For the young women who were assigned to the East or who volunteered to go—to fulfill their ambitions and the regime’s expectations, to experience something new, and to further the Nazi cause—witnessing the realities of the Holocaust had usually several effects: it hardened their determination; it confused or eroded their sense of morality (as is clear in the assertion that the Jews in the ghetto “don’t feel this humiliation”); and it triggered the search for outlets to escape what was unpleasant or repulsive, for opiates such as sexual pleasure and alcohol. Vodka flowed in nightly parties with, as one secretary recalled, the “nice lads in the office.” Moral transgressions seemed to go unnoticed, or at least unpunished. Scenes of unfettered greed and violence were common. Those who tried to stay away from what was happening around them found few places untouched by the war’s devastation, and little solace.
Interaction with Jews and mass murder entered into these women’s everyday lives in unexpected but recurring ways. Ingelene Ivens, the young teacher posted near Poznań, Poland, was shocked when she looked out from her one-room schoolhouse at the playground one day. Two emaciated Jewish laborers who had fled from a nearby camp were standing there, frightened and seeking some refuge at her school. Perhaps they assumed that children would be sympathetic. Instead the children shouted at them, and one boy threw rocks. Ivens intervened and scolded the rock-thrower while the Jewish men fled. A German Red Cross nurse recalled a day in Lviv when she and other nurses were walking around town and
decided to go to the old Jewish cemetery. Suddenly the nurse realized that she was treading on a fresh mass grave only loosely covered. Her foot had sunk into the earth—“it stuck on me, that was unpleasant.” When a group of secretaries picnicked in the woods near Riga, they smelled the stench of the fresh mass graves. They decided to choose another spot. In the town of Buczacz, Ukraine, an agricultural overseer’s wife noticed that the water tasted strange and realized that Jewish corpses had polluted the ground water.
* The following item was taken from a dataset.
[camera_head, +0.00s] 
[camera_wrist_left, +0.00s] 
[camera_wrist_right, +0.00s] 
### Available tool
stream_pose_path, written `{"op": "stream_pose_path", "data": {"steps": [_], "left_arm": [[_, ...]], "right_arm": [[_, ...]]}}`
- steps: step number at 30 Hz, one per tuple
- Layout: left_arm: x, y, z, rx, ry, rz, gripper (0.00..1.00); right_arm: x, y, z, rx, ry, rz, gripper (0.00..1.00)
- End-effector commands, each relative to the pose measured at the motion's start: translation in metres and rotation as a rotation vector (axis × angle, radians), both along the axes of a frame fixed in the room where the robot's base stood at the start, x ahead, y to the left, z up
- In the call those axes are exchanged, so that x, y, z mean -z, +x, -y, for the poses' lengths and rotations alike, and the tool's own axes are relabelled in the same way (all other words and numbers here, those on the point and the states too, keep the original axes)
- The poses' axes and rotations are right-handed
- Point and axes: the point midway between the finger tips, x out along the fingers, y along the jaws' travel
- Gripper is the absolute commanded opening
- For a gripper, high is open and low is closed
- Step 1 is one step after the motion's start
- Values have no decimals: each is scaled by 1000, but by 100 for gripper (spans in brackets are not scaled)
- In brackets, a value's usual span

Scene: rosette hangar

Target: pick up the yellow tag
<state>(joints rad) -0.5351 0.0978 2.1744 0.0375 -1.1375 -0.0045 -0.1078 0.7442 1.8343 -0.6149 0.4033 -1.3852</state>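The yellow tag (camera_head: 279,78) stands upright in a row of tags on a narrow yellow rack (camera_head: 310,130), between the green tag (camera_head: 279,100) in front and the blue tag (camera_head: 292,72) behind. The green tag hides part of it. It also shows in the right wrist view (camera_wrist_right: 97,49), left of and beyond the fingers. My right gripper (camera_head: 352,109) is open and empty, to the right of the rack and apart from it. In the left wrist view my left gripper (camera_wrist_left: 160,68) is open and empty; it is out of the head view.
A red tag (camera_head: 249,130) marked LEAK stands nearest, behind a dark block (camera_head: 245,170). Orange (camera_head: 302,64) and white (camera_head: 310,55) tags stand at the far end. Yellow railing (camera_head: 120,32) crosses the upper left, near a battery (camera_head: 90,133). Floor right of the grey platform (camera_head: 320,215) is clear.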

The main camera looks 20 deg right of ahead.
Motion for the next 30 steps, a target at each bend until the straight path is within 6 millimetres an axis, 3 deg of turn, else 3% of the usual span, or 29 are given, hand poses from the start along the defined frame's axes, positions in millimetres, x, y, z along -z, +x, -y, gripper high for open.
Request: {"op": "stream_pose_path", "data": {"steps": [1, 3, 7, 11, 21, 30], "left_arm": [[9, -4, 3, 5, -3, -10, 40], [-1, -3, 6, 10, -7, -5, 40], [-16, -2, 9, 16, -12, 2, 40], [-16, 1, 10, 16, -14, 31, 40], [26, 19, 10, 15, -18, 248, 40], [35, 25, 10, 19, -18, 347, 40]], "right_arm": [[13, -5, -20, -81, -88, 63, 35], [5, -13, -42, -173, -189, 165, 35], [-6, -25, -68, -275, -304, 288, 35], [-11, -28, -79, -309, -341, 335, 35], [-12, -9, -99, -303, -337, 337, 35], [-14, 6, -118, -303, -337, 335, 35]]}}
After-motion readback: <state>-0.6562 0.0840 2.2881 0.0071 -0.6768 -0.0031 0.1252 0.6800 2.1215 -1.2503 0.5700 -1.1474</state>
Mass murder transforms the people who witness it and the physical environment where it occurs. What were rolling hills and sylvan glades in Ukraine became rough craters, death mounds, and scorched patches. Hillsides held graves dug several meters deep (embankments absorbed bullets); riverbanks, too, served as shooting sites (blood flowed into waterways); and ravines like Babi Yar were filled with corpses and lime chloride, then dynamited shut. Personal effects and human remains could be seen on the sandy patches and barren spots between towns. The sites of mass murder were not in out-of-the-way places; rather, they often encroached on the shortcuts and paths that connected towns. Peasants, laborers, and schoolchildren traversed them on foot and with carts. They were places of curiosity and of pillaging. The sites of genocide were also the very spots where German men and women went for recreation—the meadows for picnics, the forests for hunting, the swimming holes for cooling off and sunbathing.